Cet article fait partie de notre série Forêt boréale : mille secrets, mille dangers
La Conversation vous propose une promenade au cœur de la forêt boréale. Nos experts se penchent sur les enjeux d’aménagement et de développement durable, les perturbations naturelles, l’écologie de la faune terrestre et des écosystèmes aquatiques, l’agriculture nordique et l’importance culturelle et économique de la forêt boréale pour les peuples autochtones. Nous vous souhaitons une agréable – et instructive – balade en forêt !
Une frontière en perpétuel mouvement
Depuis près de trois millions d’années, le climat planétaire oscille naturellement entre des périodes glaciaires et interglaciaires en raison de variations cycliques de l’orbite terrestre.
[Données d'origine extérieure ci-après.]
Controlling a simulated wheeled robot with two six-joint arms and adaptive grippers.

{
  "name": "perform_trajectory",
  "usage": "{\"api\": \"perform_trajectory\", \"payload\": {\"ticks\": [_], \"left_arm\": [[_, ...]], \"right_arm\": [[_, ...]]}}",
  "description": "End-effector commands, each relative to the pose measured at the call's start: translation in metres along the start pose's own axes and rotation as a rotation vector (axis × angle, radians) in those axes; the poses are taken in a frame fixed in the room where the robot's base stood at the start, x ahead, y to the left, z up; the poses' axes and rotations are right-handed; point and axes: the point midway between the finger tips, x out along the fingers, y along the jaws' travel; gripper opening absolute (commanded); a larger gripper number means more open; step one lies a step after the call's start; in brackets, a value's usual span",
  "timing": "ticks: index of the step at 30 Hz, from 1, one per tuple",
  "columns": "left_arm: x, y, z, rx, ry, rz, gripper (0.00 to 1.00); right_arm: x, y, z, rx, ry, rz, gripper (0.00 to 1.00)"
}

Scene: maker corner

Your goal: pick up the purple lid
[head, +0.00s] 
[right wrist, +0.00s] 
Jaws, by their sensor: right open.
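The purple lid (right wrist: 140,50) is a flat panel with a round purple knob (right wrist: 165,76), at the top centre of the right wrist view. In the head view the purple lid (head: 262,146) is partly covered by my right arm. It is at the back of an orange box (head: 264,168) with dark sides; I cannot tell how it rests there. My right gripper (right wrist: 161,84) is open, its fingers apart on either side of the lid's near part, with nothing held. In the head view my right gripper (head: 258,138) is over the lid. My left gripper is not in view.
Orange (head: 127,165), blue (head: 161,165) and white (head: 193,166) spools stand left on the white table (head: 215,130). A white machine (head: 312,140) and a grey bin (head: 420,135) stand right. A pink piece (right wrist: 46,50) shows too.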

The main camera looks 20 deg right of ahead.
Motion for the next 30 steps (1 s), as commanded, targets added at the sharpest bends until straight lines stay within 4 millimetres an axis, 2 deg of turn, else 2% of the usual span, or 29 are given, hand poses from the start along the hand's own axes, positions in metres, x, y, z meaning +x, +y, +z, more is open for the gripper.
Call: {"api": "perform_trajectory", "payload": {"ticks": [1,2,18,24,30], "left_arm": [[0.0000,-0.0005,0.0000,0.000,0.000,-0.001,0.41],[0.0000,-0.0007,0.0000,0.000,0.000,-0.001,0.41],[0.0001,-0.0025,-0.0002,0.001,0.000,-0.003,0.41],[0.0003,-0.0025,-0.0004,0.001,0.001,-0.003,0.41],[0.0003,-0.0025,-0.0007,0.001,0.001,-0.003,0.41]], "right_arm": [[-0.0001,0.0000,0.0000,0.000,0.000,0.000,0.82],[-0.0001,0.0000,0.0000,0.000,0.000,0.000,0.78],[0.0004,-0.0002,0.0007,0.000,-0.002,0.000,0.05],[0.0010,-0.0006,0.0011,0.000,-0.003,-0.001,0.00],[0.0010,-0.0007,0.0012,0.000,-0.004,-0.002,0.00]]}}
L’interglaciaire actuel, amorcé il y a environ 12 000 ans, est appelé l’Holocène. Bien que plus stable que les périodes glaciaires, cette période géologique a connu des changements climatiques notables.
Par exemple, entre 8000 à 4000 ans avant aujourd’hui, l’Holocène moyen a été plus chaud que l’actuel. Les saisons de croissance plus longues dans l’écotone de la forêt boréale mixte auraient alors provoqué un déplacement de la limite nordique de certaines espèces tempérées de plus de 100 km au-delà de leur répartition actuelle.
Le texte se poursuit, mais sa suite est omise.